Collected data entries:
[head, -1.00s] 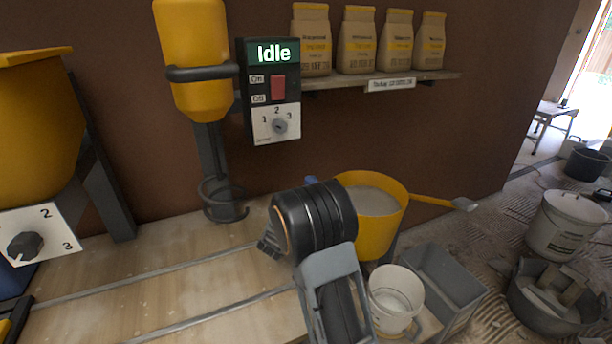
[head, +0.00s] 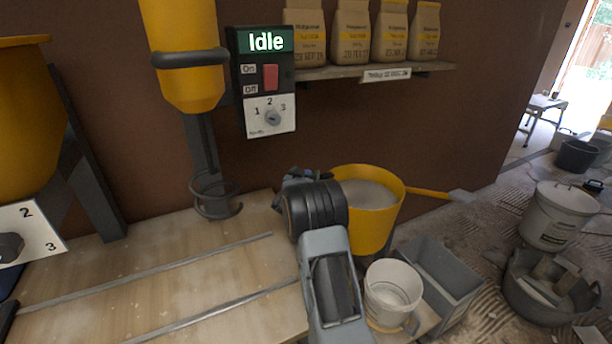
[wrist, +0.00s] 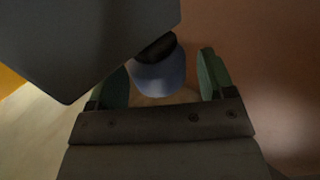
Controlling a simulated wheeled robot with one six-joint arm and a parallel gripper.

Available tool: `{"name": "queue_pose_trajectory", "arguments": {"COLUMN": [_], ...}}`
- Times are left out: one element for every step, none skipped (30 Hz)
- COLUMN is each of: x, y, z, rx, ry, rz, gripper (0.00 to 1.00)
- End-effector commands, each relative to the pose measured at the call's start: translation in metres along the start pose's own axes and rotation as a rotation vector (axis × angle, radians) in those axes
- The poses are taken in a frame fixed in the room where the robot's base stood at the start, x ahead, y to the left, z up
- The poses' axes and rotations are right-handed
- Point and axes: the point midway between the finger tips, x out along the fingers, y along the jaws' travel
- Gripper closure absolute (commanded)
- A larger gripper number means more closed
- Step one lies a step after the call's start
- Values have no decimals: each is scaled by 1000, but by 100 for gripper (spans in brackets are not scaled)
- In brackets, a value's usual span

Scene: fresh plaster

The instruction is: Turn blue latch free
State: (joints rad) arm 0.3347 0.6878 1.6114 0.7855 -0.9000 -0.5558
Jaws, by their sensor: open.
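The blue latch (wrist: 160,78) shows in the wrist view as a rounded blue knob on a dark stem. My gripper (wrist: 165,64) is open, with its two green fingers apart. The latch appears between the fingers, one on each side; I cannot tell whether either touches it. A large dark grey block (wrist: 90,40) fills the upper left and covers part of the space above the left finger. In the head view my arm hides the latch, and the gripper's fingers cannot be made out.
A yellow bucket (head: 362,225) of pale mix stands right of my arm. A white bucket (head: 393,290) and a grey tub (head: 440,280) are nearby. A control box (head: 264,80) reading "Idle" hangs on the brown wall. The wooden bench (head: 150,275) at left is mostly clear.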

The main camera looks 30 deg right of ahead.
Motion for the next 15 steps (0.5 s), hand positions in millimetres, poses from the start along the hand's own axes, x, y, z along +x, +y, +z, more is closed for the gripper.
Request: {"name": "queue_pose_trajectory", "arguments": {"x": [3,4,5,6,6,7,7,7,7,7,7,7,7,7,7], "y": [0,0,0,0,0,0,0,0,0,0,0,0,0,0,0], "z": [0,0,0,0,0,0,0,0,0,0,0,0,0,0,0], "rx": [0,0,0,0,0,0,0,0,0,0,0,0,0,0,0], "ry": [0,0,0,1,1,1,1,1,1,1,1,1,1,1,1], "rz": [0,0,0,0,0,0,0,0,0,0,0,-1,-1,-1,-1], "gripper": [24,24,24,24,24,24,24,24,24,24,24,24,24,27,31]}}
--
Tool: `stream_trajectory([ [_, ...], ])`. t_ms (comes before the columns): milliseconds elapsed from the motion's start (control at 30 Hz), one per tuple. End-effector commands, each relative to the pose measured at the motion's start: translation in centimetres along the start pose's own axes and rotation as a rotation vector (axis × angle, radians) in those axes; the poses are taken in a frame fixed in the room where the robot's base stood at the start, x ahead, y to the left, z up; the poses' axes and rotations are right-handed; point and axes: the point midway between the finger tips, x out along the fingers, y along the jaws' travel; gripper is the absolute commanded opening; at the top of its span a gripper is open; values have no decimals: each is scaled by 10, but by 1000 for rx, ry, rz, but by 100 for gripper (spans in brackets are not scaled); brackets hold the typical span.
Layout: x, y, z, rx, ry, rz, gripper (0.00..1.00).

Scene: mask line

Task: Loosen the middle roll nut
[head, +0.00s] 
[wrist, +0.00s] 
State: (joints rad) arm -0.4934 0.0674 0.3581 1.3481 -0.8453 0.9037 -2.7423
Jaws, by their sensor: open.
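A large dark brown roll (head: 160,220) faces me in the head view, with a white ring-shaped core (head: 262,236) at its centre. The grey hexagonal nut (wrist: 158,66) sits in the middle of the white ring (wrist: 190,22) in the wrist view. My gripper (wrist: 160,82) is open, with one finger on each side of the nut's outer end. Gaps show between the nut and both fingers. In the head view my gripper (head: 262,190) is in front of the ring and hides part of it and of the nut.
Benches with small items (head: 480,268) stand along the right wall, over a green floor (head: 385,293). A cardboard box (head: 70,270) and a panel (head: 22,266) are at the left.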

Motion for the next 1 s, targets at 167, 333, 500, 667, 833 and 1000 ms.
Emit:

What is required – Find the word "next" in the records and pull out each line that has it.

Expected output –
Motion for the next 15 steps (0.5 s), hand positions in millimetres, poses from the start along the hand's own axes, x, y, z along +x, +y, +z, more is closed for the gripper.
Motion for the next 1 s, targets at 167, 333, 500, 667, 833 and 1000 ms.

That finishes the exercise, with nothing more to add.